VKAPI_ATTR VkResult VKAPI_CALL vkGetExternalComputeQueueDataNV(
    VkExternalComputeQueueNV                externalQueue,
    VkExternalComputeQueueDataParamsNV *    params,
    void *                                  pData
)

The VkExternalComputeQueueDataParamsNV structure is defined as follows:

typedef struct VkExternalComputeQueueDataParamsNV {
    VkStructureType     sType;
    void *              pNext;
    uint32_t            deviceIndex;
} VkExternalComputeQueueDataParamsNV;

Where deviceIndex is the index of the device within the device group for which data is being queried.

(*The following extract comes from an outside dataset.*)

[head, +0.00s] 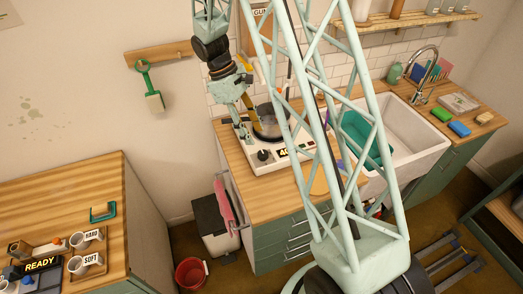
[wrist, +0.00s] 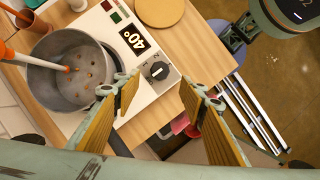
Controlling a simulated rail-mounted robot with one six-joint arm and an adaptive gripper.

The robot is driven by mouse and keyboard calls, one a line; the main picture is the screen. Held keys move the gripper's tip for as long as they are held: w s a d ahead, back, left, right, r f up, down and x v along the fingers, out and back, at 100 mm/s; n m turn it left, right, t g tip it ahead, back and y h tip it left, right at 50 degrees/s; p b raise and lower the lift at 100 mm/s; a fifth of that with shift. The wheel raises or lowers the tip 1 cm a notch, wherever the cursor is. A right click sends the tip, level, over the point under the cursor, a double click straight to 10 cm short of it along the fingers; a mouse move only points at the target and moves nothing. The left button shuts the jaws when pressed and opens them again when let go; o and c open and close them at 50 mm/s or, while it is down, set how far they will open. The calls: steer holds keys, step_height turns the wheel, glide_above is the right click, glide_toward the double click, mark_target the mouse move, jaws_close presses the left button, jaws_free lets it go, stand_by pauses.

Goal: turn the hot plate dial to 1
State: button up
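The white hot plate (head: 275,165) stands on the wooden counter and also shows in the wrist view (wrist: 109,22). Its black dial (wrist: 157,71) has a pale pointer mark; I cannot read its setting. A display (wrist: 133,40) beside it reads 40°. The dial also shows small in the head view (head: 263,155). A grey pot (wrist: 72,66) sits on the plate with an orange-handled tool in it. My gripper (wrist: 158,88) is open and empty, its two wood-toned fingers wide apart. In the wrist view the dial appears between and beyond the fingertips, apart from them.
A round wooden disc (wrist: 159,10) lies beside the hot plate. A white sink (head: 408,127) with a green tub is right of it. Another table (head: 75,185) at left holds mugs and a READY display. The counter's front edge is close to the dial.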

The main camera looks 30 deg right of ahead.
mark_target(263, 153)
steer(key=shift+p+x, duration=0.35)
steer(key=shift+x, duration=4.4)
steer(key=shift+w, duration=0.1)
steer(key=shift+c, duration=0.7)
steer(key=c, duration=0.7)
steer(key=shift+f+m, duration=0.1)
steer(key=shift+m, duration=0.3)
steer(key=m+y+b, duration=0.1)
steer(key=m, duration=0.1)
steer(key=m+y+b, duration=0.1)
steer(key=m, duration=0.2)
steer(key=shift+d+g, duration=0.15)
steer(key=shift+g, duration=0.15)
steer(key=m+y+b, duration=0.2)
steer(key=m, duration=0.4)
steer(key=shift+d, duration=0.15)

The information needed by the external compute API is stored by vkGetExternalComputeQueueDataNV in the pData argument, which is a pointer to an application managed memory allocation. The required size for this allocation can be queried through a new VkPhysicalDeviceProperties structure: VkPhysicalDeviceExternalComputeQueuePropertiesNV.

Properties

typedef struct VkPhysicalDeviceExternalComputeQueuePropertiesNV {
    VkStructureType     sType;
    void *              pNext;
    uint32_t            externalDataSize;
    uint32_t            maxExternalQueues;
} VkPhysicalDeviceExternalComputeQueuePropertiesNV;

This structure defines two properties of interest for working with this extension:

  • externalDataSize - this field indicates the size of the memory allocation that is expected to be passed to the vkGetExternalComputeQueueDataNV function.
  • maxExternalQueues - this field indicates the maximum number of external compute queues which can be created through this extension on a single Vulkan device.

Issues

RESOLVED: How does execution of work on an external compute queue interact with vkDeviceWaitIdle?

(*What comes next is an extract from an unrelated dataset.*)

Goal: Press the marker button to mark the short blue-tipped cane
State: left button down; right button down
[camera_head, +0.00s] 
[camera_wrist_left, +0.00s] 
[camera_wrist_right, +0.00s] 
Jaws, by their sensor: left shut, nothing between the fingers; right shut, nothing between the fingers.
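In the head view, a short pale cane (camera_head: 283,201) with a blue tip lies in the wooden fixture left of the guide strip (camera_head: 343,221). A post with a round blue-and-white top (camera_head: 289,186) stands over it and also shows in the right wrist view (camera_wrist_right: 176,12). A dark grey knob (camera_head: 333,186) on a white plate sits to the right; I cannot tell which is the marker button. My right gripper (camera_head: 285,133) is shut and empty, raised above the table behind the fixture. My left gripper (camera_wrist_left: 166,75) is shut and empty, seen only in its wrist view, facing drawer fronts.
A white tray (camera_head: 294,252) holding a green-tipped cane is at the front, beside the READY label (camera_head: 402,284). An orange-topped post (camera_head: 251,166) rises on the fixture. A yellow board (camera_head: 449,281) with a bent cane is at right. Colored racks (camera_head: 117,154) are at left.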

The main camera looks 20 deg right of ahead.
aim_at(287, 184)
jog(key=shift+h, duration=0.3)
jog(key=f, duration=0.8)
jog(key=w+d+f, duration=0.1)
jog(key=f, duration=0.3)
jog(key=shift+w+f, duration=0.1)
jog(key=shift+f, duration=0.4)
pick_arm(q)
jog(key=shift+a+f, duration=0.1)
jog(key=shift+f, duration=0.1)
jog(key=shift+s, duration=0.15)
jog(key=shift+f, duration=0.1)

vkDeviceWaitIdle does not wait for external compute queues. Draining work on an external compute queue must be done through its own external API.

RESOLVED: Does this extension allow for more direct sharing of resources between Vulkan and the external compute API?

No. This extension does not propose any changes or additions to existing resource sharing and cross-API synchronization mechanisms.